:: EXERCISE PROMPT ::
In the listing below, identify each line with the word "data" and return those lines.

:: SOURCE EXCERPT ::
· · · · · · ·
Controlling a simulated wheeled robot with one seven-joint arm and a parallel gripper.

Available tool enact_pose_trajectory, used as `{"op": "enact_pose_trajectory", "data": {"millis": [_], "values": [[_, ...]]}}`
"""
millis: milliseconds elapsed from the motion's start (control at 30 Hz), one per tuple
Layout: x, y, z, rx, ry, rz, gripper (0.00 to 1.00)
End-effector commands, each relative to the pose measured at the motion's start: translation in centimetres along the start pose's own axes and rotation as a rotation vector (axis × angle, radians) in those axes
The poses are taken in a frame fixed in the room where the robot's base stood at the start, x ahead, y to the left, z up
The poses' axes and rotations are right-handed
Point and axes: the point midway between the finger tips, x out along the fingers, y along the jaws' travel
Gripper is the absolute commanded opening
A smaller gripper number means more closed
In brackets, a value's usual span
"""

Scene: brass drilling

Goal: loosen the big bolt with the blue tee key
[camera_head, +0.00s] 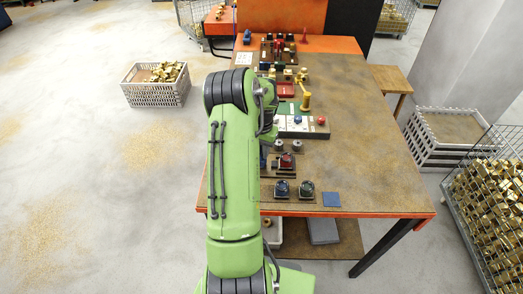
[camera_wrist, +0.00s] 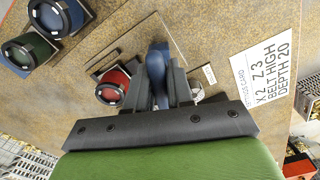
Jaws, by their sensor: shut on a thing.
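My gripper (camera_wrist: 160,85) is shut on a blue piece (camera_wrist: 157,62), which I take for the blue tee key. Its upper end shows between the dark fingers; the rest is hidden by them. In the wrist view, a red round-topped part (camera_wrist: 113,86) sits in a dark holder just left of the fingers, apart from them. In the head view my green arm covers my gripper and part of the table (camera_head: 370,140). I cannot tell which part is the big bolt.
A blue round part (camera_wrist: 57,15) and a green one (camera_wrist: 28,50) stand at the wrist view's upper left. A white settings card (camera_wrist: 262,75) lies to the right. In the head view, several fixtures line the table's left half; its right half is clear. A crate (camera_head: 156,93) stands on the floor.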

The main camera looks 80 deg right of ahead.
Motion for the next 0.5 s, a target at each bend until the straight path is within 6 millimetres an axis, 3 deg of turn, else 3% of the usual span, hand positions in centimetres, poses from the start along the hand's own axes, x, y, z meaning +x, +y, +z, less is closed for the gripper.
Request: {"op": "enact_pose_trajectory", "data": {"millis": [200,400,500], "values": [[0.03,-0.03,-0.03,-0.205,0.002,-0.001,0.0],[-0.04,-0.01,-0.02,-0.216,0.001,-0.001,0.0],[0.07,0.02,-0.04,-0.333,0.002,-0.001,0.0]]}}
· · · · · · ·
:: TASK RESULT ::
Available tool enact_pose_trajectory, used as `{"op": "enact_pose_trajectory", "data": {"millis": [_], "values": [[_, ...]]}}`
Request: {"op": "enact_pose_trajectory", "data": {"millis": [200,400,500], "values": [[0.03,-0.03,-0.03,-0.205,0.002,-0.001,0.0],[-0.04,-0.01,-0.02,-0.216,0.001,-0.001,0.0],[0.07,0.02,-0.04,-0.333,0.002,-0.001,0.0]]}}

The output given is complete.